Where the parties' contract so provides, Section 506(b) of the Code allows an oversecured creditor to include reasonable attorney's fees as part of its allowed secured claim. See F.B.F., Inc. V. Meridian Bank (In re F.B.F. Industries, Inc.), 1995 WL 581935, at *1 (ED. Pa. Oct. 3, 1995). Debtor does not directly object in its brief to the amount of Citizen's post-judgment attorney's fees. However, Citizens' brief contains the following comments on the issue:
With respect to the reasonableness of the attorney's fees, counsel for the Debtor has agreed that, if the Court find that Citizens is entitled to collect post-judgment attorney's fees, the debtor will not contest the reasonableness of attorney's fees incurred by Citizens prior to February 9, 2010 and a subsequent hearing will be held to determine the reasonableness of Citizens' attorneys' fee after February 9, 2010.

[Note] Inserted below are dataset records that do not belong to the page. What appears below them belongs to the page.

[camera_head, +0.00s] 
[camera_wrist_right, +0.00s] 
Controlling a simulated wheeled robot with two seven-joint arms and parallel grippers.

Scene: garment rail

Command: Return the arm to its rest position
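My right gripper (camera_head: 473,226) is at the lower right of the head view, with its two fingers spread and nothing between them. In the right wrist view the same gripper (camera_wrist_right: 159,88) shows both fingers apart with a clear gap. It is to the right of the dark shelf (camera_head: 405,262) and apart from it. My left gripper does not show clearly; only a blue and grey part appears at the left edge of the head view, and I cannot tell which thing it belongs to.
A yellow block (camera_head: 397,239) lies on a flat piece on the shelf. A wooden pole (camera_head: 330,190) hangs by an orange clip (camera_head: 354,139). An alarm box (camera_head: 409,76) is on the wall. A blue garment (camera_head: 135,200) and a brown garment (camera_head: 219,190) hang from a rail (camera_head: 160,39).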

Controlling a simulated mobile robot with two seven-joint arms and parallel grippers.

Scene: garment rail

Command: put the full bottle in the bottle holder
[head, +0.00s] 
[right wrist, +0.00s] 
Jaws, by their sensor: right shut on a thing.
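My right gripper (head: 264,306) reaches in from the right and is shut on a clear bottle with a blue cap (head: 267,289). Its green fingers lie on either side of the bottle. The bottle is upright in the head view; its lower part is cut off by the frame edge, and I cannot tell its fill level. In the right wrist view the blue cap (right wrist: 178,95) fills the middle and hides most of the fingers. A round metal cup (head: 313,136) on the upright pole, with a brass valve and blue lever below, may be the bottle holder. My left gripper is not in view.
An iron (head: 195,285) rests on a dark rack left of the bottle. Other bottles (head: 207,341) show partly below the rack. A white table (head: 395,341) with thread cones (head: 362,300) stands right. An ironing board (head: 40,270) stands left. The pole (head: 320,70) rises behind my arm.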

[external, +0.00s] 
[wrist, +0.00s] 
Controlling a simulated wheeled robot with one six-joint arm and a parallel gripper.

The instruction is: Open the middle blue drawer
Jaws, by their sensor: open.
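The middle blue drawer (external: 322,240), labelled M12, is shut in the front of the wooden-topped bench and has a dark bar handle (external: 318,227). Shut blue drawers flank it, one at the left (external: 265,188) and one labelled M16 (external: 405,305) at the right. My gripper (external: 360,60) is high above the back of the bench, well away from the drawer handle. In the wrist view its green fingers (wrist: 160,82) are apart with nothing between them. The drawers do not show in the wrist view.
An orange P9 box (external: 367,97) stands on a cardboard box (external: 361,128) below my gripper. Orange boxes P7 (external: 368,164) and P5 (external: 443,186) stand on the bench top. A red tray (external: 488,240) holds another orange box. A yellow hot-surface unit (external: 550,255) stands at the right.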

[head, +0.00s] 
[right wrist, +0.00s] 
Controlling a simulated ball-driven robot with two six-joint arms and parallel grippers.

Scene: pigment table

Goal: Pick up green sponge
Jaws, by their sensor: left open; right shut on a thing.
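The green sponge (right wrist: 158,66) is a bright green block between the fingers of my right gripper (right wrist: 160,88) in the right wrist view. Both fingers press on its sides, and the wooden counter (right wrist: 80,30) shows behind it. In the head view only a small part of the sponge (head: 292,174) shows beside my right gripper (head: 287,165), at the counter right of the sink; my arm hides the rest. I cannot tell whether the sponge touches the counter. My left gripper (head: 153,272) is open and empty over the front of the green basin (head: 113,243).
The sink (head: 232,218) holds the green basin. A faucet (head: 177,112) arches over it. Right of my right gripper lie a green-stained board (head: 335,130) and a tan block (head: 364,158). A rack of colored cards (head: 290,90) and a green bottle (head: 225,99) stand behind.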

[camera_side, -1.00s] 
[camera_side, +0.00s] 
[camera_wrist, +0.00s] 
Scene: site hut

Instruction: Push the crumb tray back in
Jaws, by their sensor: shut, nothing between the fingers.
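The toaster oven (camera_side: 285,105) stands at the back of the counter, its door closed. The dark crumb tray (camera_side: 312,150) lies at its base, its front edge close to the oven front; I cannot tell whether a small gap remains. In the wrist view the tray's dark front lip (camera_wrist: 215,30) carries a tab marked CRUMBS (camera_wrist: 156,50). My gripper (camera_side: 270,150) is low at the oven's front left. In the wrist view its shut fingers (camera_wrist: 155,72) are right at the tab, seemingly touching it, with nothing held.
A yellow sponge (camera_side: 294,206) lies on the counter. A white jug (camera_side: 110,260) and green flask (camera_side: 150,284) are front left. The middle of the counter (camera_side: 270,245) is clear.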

Citizens' Brief at n. 2 (underlining added). In Debtor's Reply Memorandum, Debtor concedes the point made by Citizens ( i.e., that Debtor has agreed not to contest the reasonableness of the post-judgment attorney's fees which Citizens incurred prior to February 9, 2010 and that a subsequent hearing will be held on the reasonableness of the attorneys' fees which Citizens incurred after February 9, 2010, when it filed its Objection to Citizen's proofs of claim). Since both parties agree to a subsequent hearing limited to the issue of the reasonableness of Citizens' attorneys' fees since February 9, 2010, the Court shall not resolve the issue at this time. The Court encourages the parties to discuss this issue. If agreement cannot be reached as to an amount which is reasonable for the fees, then the Debtor may request a hearing on that limited issue.
Summary
For the reasons set forth above, Debtor's Objection to Citizens' claim is granted in part and denied in part. Claim No. 47 shall be disallowed. Claim No. 6 is an allowed secured claim but such claim shall be limited to the amount of the Judgment, namely $1,699,100.86 plus interest thereon at the legal rate of six percent (6%) per annum and reasonable post-judgment attorney's fees which shall be determined following a hearing on that issue, if necessary.